• Task to complete: Each record below must be returned exactly as shown.

• Data extract:
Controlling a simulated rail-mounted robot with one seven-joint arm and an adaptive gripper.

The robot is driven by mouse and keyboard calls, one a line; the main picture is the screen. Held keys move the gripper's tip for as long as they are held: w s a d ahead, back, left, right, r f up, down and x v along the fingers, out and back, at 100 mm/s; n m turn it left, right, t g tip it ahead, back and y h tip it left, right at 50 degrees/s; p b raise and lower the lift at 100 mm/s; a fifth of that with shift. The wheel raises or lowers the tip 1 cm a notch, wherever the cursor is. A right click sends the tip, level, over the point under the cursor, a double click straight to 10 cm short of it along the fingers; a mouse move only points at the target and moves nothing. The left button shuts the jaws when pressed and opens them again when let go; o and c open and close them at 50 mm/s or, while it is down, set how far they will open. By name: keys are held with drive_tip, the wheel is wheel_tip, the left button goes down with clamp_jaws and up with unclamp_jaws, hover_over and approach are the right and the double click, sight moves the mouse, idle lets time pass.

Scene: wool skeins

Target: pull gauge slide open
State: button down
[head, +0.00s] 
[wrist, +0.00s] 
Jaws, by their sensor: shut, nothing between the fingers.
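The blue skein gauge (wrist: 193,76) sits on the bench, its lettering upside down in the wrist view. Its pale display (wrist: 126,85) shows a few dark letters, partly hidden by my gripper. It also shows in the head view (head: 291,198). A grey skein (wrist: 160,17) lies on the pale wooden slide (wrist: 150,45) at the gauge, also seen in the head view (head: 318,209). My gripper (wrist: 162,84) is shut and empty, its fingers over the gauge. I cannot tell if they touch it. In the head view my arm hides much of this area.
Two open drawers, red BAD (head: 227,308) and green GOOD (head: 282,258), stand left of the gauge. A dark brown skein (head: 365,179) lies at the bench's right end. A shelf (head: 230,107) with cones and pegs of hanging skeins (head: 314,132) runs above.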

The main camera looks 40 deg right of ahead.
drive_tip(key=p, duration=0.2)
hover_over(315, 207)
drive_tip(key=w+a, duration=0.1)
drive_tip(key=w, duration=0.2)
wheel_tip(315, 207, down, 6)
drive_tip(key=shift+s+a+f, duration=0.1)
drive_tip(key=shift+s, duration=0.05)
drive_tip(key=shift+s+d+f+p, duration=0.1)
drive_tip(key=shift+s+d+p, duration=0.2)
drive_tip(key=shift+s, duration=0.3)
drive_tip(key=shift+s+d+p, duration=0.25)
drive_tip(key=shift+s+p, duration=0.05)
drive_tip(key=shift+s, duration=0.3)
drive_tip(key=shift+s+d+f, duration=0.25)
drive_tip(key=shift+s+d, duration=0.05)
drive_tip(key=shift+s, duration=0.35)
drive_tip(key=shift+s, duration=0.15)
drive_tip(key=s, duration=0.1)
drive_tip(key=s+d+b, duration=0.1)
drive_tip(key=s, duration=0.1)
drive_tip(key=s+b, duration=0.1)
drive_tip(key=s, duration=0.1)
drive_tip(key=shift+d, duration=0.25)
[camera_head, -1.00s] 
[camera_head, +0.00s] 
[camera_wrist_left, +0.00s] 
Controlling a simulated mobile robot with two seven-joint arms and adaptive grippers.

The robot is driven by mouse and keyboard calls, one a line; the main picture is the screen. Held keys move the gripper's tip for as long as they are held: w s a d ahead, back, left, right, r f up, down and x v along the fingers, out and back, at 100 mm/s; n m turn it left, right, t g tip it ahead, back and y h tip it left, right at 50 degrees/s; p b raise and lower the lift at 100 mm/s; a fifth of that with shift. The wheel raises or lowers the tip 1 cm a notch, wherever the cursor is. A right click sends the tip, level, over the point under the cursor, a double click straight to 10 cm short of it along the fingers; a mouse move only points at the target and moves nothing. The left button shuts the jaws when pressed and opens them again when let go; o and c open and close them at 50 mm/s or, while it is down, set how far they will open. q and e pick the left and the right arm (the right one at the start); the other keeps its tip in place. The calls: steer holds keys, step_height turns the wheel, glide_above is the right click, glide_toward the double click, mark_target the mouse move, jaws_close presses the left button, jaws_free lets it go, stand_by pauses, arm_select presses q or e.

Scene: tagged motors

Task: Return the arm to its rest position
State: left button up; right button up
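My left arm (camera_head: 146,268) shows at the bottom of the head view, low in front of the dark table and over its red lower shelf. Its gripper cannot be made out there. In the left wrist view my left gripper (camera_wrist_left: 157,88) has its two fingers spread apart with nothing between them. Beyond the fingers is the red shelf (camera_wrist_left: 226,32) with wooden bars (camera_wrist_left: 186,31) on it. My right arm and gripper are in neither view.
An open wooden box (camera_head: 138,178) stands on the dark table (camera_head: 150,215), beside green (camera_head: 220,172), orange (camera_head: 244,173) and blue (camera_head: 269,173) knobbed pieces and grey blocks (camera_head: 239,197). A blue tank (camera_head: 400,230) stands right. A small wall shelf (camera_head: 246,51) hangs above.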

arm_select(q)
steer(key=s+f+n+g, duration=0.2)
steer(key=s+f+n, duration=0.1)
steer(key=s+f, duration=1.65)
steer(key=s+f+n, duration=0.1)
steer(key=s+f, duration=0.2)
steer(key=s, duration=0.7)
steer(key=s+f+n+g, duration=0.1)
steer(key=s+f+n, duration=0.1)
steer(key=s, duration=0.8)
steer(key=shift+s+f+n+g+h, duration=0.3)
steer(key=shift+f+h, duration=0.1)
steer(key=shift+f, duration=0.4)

• Solution to this exercise:
Controlling a simulated rail-mounted robot with one seven-joint arm and an adaptive gripper.

The robot is driven by mouse and keyboard calls, one a line; the main picture is the screen. Held keys move the gripper's tip for as long as they are held: w s a d ahead, back, left, right, r f up, down and x v along the fingers, out and back, at 100 mm/s; n m turn it left, right, t g tip it ahead, back and y h tip it left, right at 50 degrees/s; p b raise and lower the lift at 100 mm/s; a fifth of that with shift. The wheel raises or lowers the tip 1 cm a notch, wherever the cursor is. A right click sends the tip, level, over the point under the cursor, a double click straight to 10 cm short of it along the fingers; a mouse move only points at the target and moves nothing. The left button shuts the jaws when pressed and opens them again when let go; o and c open and close them at 50 mm/s or, while it is down, set how far they will open. By name: keys are held with drive_tip, the wheel is wheel_tip, the left button goes down with clamp_jaws and up with unclamp_jaws, hover_over and approach are the right and the double click, sight moves the mouse, idle lets time pass.

Scene: wool skeins

Target: pull gauge slide open
State: button down
[head, +0.00s] 
[wrist, +0.00s] 
Jaws, by their sensor: shut, nothing between the fingers.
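The blue skein gauge (wrist: 193,76) sits on the bench, its lettering upside down in the wrist view. Its pale display (wrist: 126,85) shows a few dark letters, partly hidden by my gripper. It also shows in the head view (head: 291,198). A grey skein (wrist: 160,17) lies on the pale wooden slide (wrist: 150,45) at the gauge, also seen in the head view (head: 318,209). My gripper (wrist: 162,84) is shut and empty, its fingers over the gauge. I cannot tell if they touch it. In the head view my arm hides much of this area.
Two open drawers, red BAD (head: 227,308) and green GOOD (head: 282,258), stand left of the gauge. A dark brown skein (head: 365,179) lies at the bench's right end. A shelf (head: 230,107) with cones and pegs of hanging skeins (head: 314,132) runs above.

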The main camera looks 40 deg right of ahead.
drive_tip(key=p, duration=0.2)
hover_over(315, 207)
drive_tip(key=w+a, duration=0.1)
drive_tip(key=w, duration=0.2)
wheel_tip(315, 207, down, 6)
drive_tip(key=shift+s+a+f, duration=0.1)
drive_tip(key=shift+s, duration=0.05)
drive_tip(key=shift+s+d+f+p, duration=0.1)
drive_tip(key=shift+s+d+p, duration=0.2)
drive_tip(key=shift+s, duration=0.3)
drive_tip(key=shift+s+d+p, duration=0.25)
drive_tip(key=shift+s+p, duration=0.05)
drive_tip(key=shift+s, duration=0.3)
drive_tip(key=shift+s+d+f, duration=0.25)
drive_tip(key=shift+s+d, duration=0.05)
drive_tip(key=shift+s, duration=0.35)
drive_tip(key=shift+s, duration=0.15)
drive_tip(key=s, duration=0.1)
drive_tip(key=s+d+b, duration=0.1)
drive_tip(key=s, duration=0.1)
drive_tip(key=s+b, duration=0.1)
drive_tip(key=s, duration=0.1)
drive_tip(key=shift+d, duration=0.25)
[camera_head, -1.00s] 
[camera_head, +0.00s] 
[camera_wrist_left, +0.00s] 
Controlling a simulated mobile robot with two seven-joint arms and adaptive grippers.

The robot is driven by mouse and keyboard calls, one a line; the main picture is the screen. Held keys move the gripper's tip for as long as they are held: w s a d ahead, back, left, right, r f up, down and x v along the fingers, out and back, at 100 mm/s; n m turn it left, right, t g tip it ahead, back and y h tip it left, right at 50 degrees/s; p b raise and lower the lift at 100 mm/s; a fifth of that with shift. The wheel raises or lowers the tip 1 cm a notch, wherever the cursor is. A right click sends the tip, level, over the point under the cursor, a double click straight to 10 cm short of it along the fingers; a mouse move only points at the target and moves nothing. The left button shuts the jaws when pressed and opens them again when let go; o and c open and close them at 50 mm/s or, while it is down, set how far they will open. q and e pick the left and the right arm (the right one at the start); the other keeps its tip in place. The calls: steer holds keys, step_height turns the wheel, glide_above is the right click, glide_toward the double click, mark_target the mouse move, jaws_close presses the left button, jaws_free lets it go, stand_by pauses, arm_select presses q or e.

Scene: tagged motors

Task: Return the arm to its rest position
State: left button up; right button up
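My left arm (camera_head: 146,268) shows at the bottom of the head view, low in front of the dark table and over its red lower shelf. Its gripper cannot be made out there. In the left wrist view my left gripper (camera_wrist_left: 157,88) has its two fingers spread apart with nothing between them. Beyond the fingers is the red shelf (camera_wrist_left: 226,32) with wooden bars (camera_wrist_left: 186,31) on it. My right arm and gripper are in neither view.
An open wooden box (camera_head: 138,178) stands on the dark table (camera_head: 150,215), beside green (camera_head: 220,172), orange (camera_head: 244,173) and blue (camera_head: 269,173) knobbed pieces and grey blocks (camera_head: 239,197). A blue tank (camera_head: 400,230) stands right. A small wall shelf (camera_head: 246,51) hangs above.

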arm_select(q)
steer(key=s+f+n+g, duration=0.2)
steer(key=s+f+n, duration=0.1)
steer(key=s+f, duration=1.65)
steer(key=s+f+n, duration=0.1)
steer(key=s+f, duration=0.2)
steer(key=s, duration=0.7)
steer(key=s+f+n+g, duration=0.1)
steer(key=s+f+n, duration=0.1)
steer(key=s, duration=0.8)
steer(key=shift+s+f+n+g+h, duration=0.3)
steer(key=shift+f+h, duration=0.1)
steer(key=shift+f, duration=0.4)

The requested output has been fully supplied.